Saturday Flotsam: More Civil War, More Snow White, and ‘Wall Street’

1. I’ve fallen sick this week and ended up staying home yesterday.

2. Before that, however, I was telling my US history students about the Rebel Yell. They weren’t quite getting it, so I tried to demonstrate (poorly, since I’m not Southern).

I then had to admonish them, “Guys, don’t do the Rebel Yell in class.”

3. Snow White has been in the news and on the mind lately, claiming a place as one of the most hated films in recent memory before it’s even released. It’s almost the perfect encapsulation of everything wrong with modern filmmaking and storytelling: the only way it could be more so is if they gender-swapped the Prince (though that would get in the way of the anti-male agenda).

What stands out to me about the whole frame, of Snow White needing to be made a ‘stronger’ character is that the whole core theme of the fairy tale and the original film is the immense power given by femininity. The Queen is jealous of Snow White because she is obsessed with her own beauty – the embodiment of female power – and determined to maintain it at all costs. Even though, as I pointed out in my essay on the film in The Wisdom of Walt Disney, it is the natural course that such power should fade over time and that the blooming young girl should take the place of the aging matriarch. The Queen’s response is to use coercion, murder, and black magic to maintain her position.

Snow White, on the other hand, humbly adopts a domestic role, which grants her far greater and more secure authority than the Queen. The moment she walks into the dwarfs’ cottage, she immediately becomes the most important person there, just because of who and what she is (the lady of the house). And, though the story doesn’t directly address this, that is an authority that is never going to fade or be replaced.

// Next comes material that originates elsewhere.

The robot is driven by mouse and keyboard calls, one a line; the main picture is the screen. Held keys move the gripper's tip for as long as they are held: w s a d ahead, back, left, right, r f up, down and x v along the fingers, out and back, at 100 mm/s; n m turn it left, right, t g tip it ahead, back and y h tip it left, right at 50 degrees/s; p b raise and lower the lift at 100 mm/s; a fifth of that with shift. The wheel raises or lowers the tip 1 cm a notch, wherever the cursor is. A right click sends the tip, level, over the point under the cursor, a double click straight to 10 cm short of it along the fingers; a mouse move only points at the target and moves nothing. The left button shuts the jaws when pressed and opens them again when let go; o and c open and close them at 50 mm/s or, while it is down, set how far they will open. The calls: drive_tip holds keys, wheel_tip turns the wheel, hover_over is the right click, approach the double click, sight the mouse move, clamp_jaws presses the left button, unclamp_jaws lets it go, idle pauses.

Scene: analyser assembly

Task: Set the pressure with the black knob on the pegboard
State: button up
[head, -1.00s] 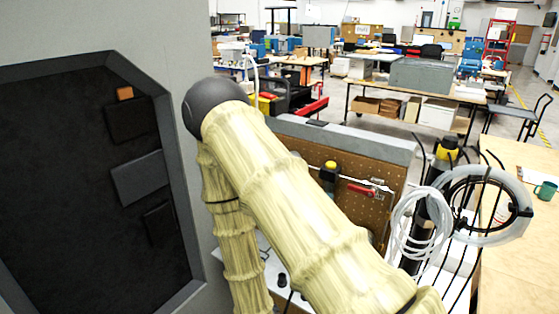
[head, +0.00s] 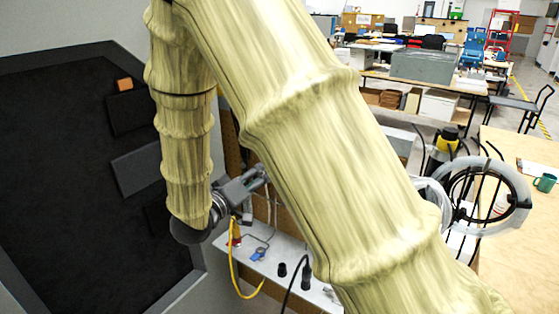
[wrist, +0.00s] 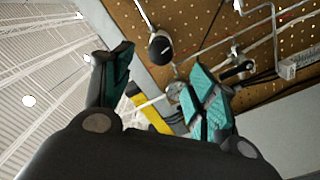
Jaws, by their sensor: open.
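The pegboard (wrist: 195,25), brown with rows of holes, fills the upper right of the wrist view. In the head view only a strip of it (head: 232,140) shows behind my arm. A dark rounded knob-like piece (wrist: 160,46) on a metal stem is on the board, beyond the gap between my fingers. Another small black fitting (wrist: 238,68) is beside the right finger. I cannot tell which is the pressure knob. My gripper (wrist: 160,70) is open and empty, its teal pads apart; in the head view it (head: 262,174) is at the board, partly hidden by my arm.
A yellow-and-black piece (wrist: 148,108) crosses between the fingers. Metal tubes (wrist: 262,25) run along the board. Below, a light shelf (head: 275,262) carries a yellow cable (head: 236,275) and small black parts. Coiled white hose (head: 515,195) hangs at the right.

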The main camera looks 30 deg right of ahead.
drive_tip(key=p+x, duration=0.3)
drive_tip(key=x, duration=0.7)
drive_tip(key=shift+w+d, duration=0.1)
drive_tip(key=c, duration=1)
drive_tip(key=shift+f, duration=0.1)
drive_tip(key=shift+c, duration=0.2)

In other words, Snow White is a story about female power and where it actually comes from. Consequently, modern Hollywood is constitutionally incapable of understanding it.

4. One of the elephants in the American living room is the fact that the most popular and historically well-regarded Presidents are not the ones who adhere most strictly the Constitution, but the ones who freely ignore it whenever it gets in their way. Your Andrew Jacksons, Abraham Lincolns, and FDRs, to take only the most obvious examples. Those who try to hold faithfully the Constitution – your James Buchanans, Grover Clevelands, or Calvin Coolidges – tend to have a reputation of mediocre at best.

5. By the way, on the subject of Lincoln, I actually don’t blame him for shredding the Constitution to keep Maryland in the Union. Allowing the nation’s capital to end up on foreign soil in order to stick to the letter of the law does not seem to me to be a praiseworthy commitment to principle, but rather a dereliction of duty. Part of the purpose of a monarch is to recognize where the law needs to be suspended, and I think Lincoln did what needed to be done, given his position and responsibilities.

I have plenty of criticisms of Lincoln (e.g. I think he jumped to a military response much too quickly and without the ability to make it count), but that’s not really one of them.

6. Last week’s movie night was Wall Street (I was in an ’80s business’ mood). A very well-written film with some great acting, especially from Michael Douglas as a truly classic villain. Charlie Sheen is pretty forgettable as the main character, but daddy Martin was cool in his role as Sheen’s character’s blue collar father.

By the way, I really have to wonder whether Darryl Hannah’s decorations are meant to be hideous as part of the satire, or whether the audience is actually supposed to admire them.

7. Something I found interesting and on-point was the fact that there’s a subtle throughline of Gordon Gecko presenting himself, and perhaps even conceiving of himself, as a ‘populist’. Or at the very least, he’s shown to be very thin-skinned. The contemptuous way he talks about “WASPs”, his contemptuous comments on how his marginally-less-corrupt British counterpart is, like all Brits, “convinced he’s better than us,” and so on. The famous “greed is good” speech is him positioning himself alongside the investors against the ‘detached’ managers of the company he wants to get control over.

This strikes me as very on point: Gecko may be an ultra-rich plutocrat, but he still feels like people are looking down on him and it rankles him. This fits with the film’s thesis on the disconnect between wealth and character. Gecko can make all the money in the world, but he’ll still be a fundamentally small person, and on some level he senses that.